##### Rows

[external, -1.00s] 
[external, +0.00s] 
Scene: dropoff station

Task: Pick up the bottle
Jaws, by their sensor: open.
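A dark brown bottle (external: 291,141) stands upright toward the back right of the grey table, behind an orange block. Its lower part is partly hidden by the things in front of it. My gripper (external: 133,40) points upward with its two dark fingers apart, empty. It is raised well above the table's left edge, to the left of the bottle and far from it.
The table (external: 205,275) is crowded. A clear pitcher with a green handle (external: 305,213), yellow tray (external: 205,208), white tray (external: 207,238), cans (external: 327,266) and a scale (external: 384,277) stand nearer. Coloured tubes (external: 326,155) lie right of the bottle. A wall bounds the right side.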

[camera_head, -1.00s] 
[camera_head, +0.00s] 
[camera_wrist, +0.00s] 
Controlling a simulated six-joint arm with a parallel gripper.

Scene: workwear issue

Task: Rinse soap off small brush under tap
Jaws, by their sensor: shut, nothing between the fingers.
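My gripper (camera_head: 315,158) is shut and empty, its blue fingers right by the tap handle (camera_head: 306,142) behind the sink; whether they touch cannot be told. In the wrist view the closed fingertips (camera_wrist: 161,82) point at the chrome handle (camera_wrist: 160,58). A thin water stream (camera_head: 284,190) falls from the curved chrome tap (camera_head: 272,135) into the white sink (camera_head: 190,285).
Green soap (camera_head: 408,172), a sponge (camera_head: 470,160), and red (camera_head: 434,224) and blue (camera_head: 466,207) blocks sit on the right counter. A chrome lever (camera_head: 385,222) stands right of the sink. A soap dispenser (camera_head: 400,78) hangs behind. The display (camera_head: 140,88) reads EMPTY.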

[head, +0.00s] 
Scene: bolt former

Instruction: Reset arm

##########

Aim of the exercise:
Search the data above for lines holding "Scene" and copy each of them.

The solution:
Scene: dropoff station
Scene: workwear issue
Scene: bolt former

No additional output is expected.